The recent catastrophic events in the 2011 Thailand flood raised a many issues in the disruption of operation and services provided by various organizations that can contribute in handling other future catastrophic events. Several research questions have arisen: The

  • Need to assess existing infrastructures since suitable solutions have dependencies on the type of disasters and the realities of the IT environments in the disaster locations, and
  • Need to address challenges when migrating VMs across geographic locations, given that existing VM migration technology have been developed with local area network assumptions that do not hold true in disaster recovery scenarios.

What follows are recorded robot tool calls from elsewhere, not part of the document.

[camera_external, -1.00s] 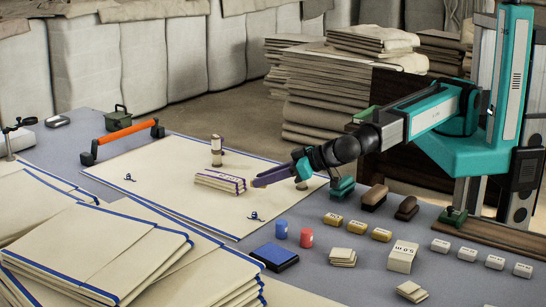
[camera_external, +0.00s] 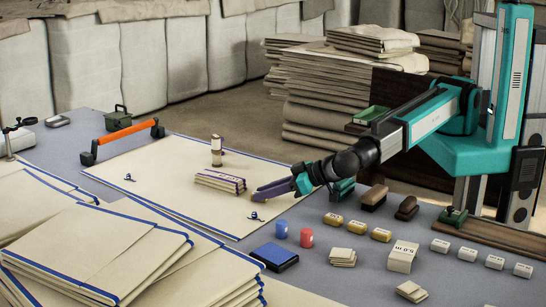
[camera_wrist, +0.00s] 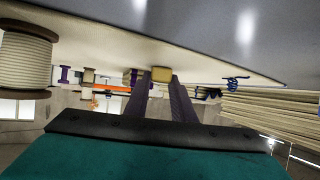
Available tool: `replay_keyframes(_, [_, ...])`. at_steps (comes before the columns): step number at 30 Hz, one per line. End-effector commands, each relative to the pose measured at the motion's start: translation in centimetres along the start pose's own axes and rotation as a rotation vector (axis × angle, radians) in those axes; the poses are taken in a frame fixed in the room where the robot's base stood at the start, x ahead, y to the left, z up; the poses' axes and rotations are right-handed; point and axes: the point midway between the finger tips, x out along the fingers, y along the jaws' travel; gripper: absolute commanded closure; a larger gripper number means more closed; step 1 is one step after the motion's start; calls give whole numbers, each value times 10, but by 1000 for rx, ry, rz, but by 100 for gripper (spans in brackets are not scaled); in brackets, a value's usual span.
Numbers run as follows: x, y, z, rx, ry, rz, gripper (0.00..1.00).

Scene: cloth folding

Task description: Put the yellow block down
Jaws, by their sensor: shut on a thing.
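My gripper (camera_external: 258,194) has purple fingers and reaches low over the right part of the blue-edged cream cloth (camera_external: 165,160). In the wrist view my gripper (camera_wrist: 160,78) is shut on a small yellow block (camera_wrist: 161,74) at its fingertips. That view looks upside down, with the cloth (camera_wrist: 130,32) along its top. In the external view the held block is hidden or too small to make out. I cannot tell whether it touches the cloth.
A folded bundle (camera_external: 220,181) lies just left of my fingertips. A spool (camera_external: 217,151) stands behind it; a large spool (camera_wrist: 25,62) is close in the wrist view. Yellow blocks (camera_external: 356,227), blue and red cylinders (camera_external: 306,237) and a blue pad (camera_external: 275,257) stand in front.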

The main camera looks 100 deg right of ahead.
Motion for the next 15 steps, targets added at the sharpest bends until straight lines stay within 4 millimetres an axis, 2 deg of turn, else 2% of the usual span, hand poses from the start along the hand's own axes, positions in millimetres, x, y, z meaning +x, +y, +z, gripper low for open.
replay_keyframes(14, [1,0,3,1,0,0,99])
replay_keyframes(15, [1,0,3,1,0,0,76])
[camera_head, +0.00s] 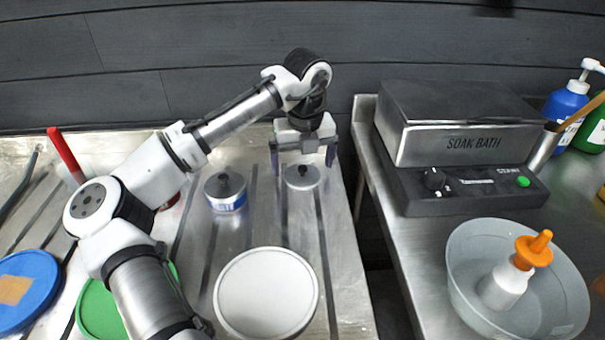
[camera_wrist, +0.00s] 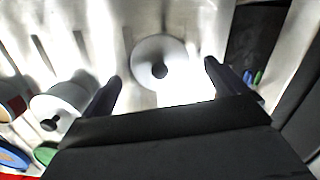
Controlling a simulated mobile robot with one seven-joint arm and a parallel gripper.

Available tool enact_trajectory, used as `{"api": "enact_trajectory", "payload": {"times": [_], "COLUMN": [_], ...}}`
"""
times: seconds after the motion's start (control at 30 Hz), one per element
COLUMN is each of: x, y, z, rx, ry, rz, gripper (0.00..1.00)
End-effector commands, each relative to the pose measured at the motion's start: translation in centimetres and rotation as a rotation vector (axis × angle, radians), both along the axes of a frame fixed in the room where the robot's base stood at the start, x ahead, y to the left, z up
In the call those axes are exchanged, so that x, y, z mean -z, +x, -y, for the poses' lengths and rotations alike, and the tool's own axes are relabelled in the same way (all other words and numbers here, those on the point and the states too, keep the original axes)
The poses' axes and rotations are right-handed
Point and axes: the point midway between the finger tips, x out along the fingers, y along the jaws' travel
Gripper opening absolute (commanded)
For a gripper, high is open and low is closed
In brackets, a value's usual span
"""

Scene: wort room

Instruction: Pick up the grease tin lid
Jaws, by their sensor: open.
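A round grey lid with a dark knob (camera_head: 302,181) lies flat on the metal counter, near its right edge. My gripper (camera_head: 302,164) is open and pointing down above it, with one finger to each side. In the wrist view the lid (camera_wrist: 147,55) shows between the two open fingertips (camera_wrist: 163,71), with the knob near its middle. The fingers hold nothing. I cannot tell how high they are above the lid. A tin with a blue label (camera_head: 227,201) stands to the left, with a similar dark-knobbed top; it also shows in the wrist view (camera_wrist: 70,92).
A large white round lid (camera_head: 266,294) lies in front. A blue lid (camera_head: 35,275) and a partly hidden green one (camera_head: 95,310) are at left. Right of a gap, another counter holds the soak bath (camera_head: 460,140) and a grey basin (camera_head: 462,285) with an orange-topped bottle.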

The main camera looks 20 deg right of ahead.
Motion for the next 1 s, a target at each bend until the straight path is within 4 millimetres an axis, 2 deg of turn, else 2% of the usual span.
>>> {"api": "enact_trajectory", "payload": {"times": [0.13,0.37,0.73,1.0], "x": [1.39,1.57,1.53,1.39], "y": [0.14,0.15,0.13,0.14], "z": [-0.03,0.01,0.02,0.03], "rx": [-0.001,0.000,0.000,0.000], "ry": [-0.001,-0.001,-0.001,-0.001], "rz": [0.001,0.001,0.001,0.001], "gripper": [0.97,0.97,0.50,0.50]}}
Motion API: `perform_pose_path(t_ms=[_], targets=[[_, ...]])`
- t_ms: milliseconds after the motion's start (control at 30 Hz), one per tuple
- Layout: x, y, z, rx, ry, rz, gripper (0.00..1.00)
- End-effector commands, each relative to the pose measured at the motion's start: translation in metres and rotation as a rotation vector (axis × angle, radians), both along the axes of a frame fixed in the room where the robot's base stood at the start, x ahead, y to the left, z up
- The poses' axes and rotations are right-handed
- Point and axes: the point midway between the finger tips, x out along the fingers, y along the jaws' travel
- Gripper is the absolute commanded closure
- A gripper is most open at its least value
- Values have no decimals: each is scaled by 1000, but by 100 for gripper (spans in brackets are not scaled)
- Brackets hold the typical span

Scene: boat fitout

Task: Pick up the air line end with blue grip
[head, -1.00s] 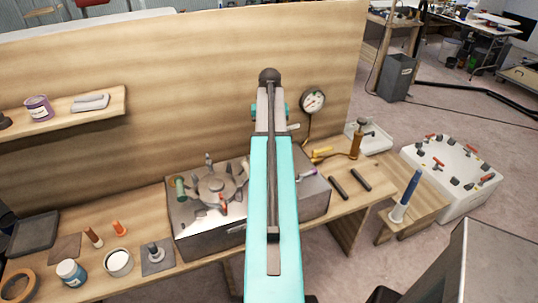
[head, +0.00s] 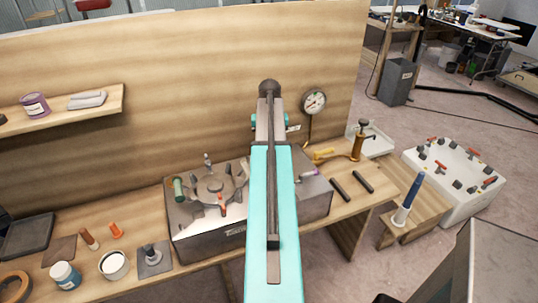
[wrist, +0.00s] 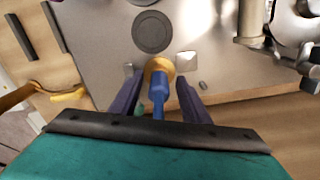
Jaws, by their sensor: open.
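In the wrist view, the air line end with blue grip (wrist: 158,92) stands out from a yellow-orange ring above the grey metal top of a box. My gripper (wrist: 158,79) is open, with one dark purple finger on each side of the blue grip. A gap shows between each finger and the grip. The lower part of the grip runs down out of sight behind my dark gripper body.
The metal box (head: 207,245) carries a round fixture (head: 214,188) close to my gripper. Two black bars (head: 340,189) and a brass pump (head: 357,146) are on the bench to the right. A gauge (head: 313,102) is on the wood panel behind.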

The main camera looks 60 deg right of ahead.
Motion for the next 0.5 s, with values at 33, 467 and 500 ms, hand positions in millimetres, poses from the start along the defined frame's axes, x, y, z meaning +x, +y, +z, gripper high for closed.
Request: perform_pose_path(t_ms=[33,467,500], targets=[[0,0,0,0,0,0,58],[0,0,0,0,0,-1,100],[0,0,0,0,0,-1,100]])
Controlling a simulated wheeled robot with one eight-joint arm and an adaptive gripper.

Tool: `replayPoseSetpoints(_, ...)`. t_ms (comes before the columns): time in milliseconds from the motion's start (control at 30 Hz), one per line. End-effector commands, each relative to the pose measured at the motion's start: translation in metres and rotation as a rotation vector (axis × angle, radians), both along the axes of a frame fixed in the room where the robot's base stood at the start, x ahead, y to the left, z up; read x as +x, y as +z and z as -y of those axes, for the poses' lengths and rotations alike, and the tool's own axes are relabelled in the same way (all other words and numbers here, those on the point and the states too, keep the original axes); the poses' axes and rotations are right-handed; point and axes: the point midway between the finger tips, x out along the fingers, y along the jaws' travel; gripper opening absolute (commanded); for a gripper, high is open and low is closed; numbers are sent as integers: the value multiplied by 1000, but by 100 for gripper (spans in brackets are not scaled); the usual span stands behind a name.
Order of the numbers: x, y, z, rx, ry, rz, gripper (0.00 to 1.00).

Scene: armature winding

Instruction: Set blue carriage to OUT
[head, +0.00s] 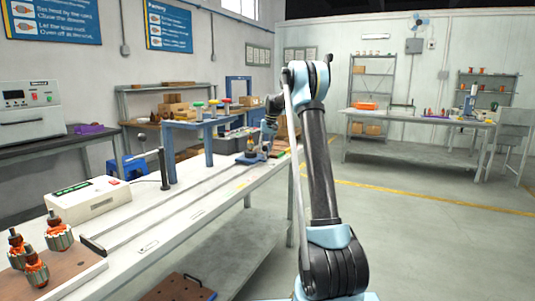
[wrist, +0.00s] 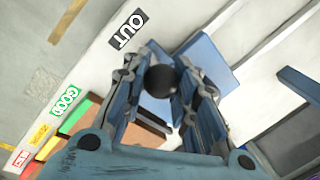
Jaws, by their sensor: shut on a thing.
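The blue carriage (wrist: 207,60) shows in the wrist view as a flat blue plate beyond my fingers, on the white bench top. Its round black knob (wrist: 161,80) sits between the two fingers of my gripper (wrist: 168,82), which is shut on it. The black OUT label (wrist: 127,30) lies on the bench, left of the carriage and close to it. In the head view my gripper (head: 264,148) is low over the far part of the bench, with the carriage (head: 248,159) partly visible beside it. The carriage's underside is hidden.
A green GOOD label (wrist: 65,100) and yellow and red labels line the bench edge in the wrist view. A blue raised stand (head: 207,145) is left of my gripper. A white device (head: 88,199) and several wound armatures (head: 57,233) are nearer.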

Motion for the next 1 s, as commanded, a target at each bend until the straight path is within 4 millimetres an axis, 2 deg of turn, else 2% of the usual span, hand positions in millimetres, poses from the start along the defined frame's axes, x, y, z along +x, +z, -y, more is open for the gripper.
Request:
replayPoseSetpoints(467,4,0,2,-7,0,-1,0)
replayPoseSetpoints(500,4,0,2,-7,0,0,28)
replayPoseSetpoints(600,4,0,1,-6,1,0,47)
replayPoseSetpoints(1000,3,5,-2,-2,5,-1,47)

Thus, the work leverages existing infrastructure and experience in machine visualization technologies and cloud computing deployments to conduct realistic experiments, to assess the effectiveness of mechanisms offered by existing visualization technologies to maximize the availability of services and minimize costs to maintain and/or recover all the services during and after disaster. Research efforts will be developed in the following thrusts:

  • Collection and analysis of data related damaged IT services due to the 2011 Thailand Flood;
  • Studies of the nature of the IT services and their infrastructure design;
  • Studies of the practicality and scalability of VM live migration and backup/checkpointing in wide-area setting; and
  • Investigation of virtualized-based resilient middleware architectures for service continuity.
Broader Impacts: This project will advance our understanding of how to provide robust middleware for protection and recovery of IT infrastructure that performs well for different types of disasters. It will also inform policy-makers and IT managers in Thailand and the USA on how to evaluate and integrate emerging commercial virtualization solutions for backup and/or recovery-oriented computing systems under the extreme conditions found during and after a disaster. The research supports a female minority PI and a US graduate student. The project has been submitted for co-funding from the Thailand Research Fund (TRF), which, if successful, would represent a precedent-setting partnership between the NSF and TRF which could be a model for future collaboration.
Project Outcomes: Catastrophic events, as the 2011 Thailand flood, cause major disruption of operations and services provided by various organizations in every aspect of society. It is expected that such events will continue to occur, potentially with increased frequency. The flood raised a number of issues and had devastating impacts not only in Thailand, but also in all countries that invest or rely on products manufactured in Thailand. Organizations increasingly rely on Information Technology (IT) for tasks that range from normal routine operation to management of organization’s information, making it essential for such services to continue operation even during disaster events to avoid further impacts with respect to economic and human loss. To minimize the impact of natural disasters on IT services and increase the continuity of services, we investigated the possibility of leveraging Internet Data Centers (IDCs) as disaster recovery sites, where government and corporate data can be backed up and operational servers can be temporarily located. As natural disasters tend to affect large geographical areas we performed this investigation assuming the need to transfer large amount of data and systems over Wide Area Networks (WANs).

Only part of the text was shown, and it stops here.